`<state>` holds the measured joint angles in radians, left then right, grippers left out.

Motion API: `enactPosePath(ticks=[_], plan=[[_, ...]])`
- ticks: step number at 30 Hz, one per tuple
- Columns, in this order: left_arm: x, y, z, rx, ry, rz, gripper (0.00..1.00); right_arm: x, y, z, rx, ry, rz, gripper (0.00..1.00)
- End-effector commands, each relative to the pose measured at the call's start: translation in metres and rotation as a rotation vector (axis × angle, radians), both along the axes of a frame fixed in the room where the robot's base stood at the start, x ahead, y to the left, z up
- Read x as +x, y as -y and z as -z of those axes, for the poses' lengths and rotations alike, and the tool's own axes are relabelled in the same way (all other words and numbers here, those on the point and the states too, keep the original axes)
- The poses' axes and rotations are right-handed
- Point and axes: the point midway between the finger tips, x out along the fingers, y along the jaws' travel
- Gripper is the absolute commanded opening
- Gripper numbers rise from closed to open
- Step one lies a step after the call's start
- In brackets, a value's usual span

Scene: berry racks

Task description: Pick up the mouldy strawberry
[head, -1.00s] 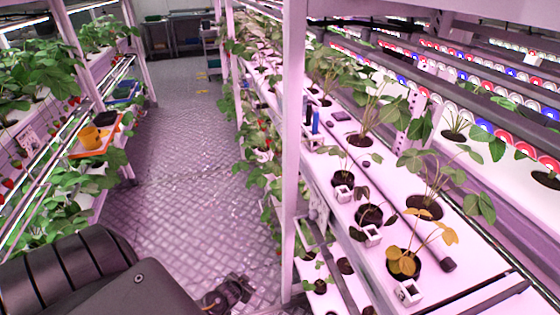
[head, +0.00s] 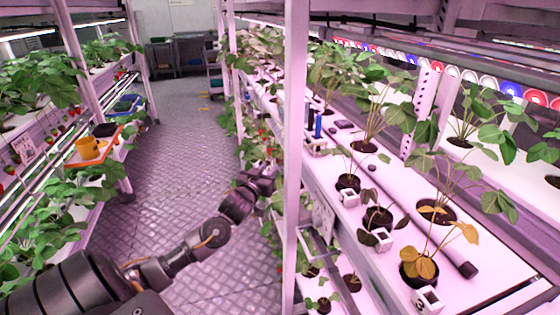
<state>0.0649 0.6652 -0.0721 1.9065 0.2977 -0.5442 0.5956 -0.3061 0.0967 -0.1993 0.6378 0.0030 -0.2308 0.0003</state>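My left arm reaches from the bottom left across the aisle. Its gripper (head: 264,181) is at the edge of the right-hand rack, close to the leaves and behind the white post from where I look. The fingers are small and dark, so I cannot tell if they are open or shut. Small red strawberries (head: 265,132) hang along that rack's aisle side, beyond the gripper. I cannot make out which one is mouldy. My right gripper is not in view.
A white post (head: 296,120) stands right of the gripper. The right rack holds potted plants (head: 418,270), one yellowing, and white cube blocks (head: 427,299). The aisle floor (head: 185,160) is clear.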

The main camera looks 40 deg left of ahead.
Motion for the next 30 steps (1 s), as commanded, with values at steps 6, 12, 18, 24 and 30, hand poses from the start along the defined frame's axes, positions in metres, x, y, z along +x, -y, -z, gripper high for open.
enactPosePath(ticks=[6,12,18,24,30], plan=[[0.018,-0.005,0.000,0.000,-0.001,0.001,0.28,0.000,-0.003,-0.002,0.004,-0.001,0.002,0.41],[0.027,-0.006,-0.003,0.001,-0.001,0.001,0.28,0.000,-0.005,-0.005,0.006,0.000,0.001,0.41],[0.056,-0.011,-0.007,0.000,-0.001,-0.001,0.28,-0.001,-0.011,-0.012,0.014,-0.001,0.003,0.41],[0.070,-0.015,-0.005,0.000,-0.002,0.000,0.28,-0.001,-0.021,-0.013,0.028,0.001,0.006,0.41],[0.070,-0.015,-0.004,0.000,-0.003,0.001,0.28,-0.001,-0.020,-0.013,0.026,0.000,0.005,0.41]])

Task details → Transcribe the whole listing exactly. Pictures are excluded.

Worked answer →
`<state>` holds the measured joint angles in radians, left then right, grippers left out.

Motion API: `enactPosePath(ticks=[_], plan=[[_, ...]])`
- ticks: step number at 30 Hz, one per tuple
- Columns, in this order: left_arm: x, y, z, rx, ry, rz, gripper (0.00..1.00); right_arm: x, y, z, rx, ry, rz, gripper (0.00..1.00)
- End-effector commands, each relative to the pose measured at the call's start: translation in metres and rotation as a rotation vector (axis × angle, radians), both along the axes of a frame fixed in the room where the robot's base stood at the start, x ahead, y to the left, z up
- Read x as +x, y as -y and z as -z of those axes, for the poses' lengths and rotations alike, and the tool's own axes are relabelled in the same way (all other words and numbers here, those on the point and the states too, keep the original axes)
- The poses' axes and rotations are right-handed
- Point and axes: the point midway between the finger tips, x out along the fingers, y along the jaws' travel
- Gripper is the absolute commanded opening
- Gripper numbers rise from closed to open
- Step one lies a step after the call's start
- In brackets, a value's usual span

Scene: berry racks

Task description: Pick up the mouldy strawberry
[head, -1.00s] 
[head, +0.00s] 
<state>0.0649 0.6652 -0.0721 1.9065 0.2977 -0.5442 0.5956 -0.3061 0.0967 -0.1993 0.6378 0.0030 -0.2308 0.0003</state>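My left arm reaches from the bottom left across the aisle. Its gripper (head: 264,181) is at the edge of the right-hand rack, close to the leaves and behind the white post from where I look. The fingers are small and dark, so I cannot tell if they are open or shut. Small red strawberries (head: 265,132) hang along that rack's aisle side, beyond the gripper. I cannot make out which one is mouldy. My right gripper is not in view.
A white post (head: 296,120) stands right of the gripper. The right rack holds potted plants (head: 418,270), one yellowing, and white cube blocks (head: 427,299). The aisle floor (head: 185,160) is clear.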

The main camera looks 40 deg left of ahead.
Motion for the next 30 steps (1 s), as commanded, with values at steps 6, 12, 18, 24 and 30, hand poses from the start along the defined frame's axes, positions in metres, x, y, z along +x, -y, -z, gripper high for open.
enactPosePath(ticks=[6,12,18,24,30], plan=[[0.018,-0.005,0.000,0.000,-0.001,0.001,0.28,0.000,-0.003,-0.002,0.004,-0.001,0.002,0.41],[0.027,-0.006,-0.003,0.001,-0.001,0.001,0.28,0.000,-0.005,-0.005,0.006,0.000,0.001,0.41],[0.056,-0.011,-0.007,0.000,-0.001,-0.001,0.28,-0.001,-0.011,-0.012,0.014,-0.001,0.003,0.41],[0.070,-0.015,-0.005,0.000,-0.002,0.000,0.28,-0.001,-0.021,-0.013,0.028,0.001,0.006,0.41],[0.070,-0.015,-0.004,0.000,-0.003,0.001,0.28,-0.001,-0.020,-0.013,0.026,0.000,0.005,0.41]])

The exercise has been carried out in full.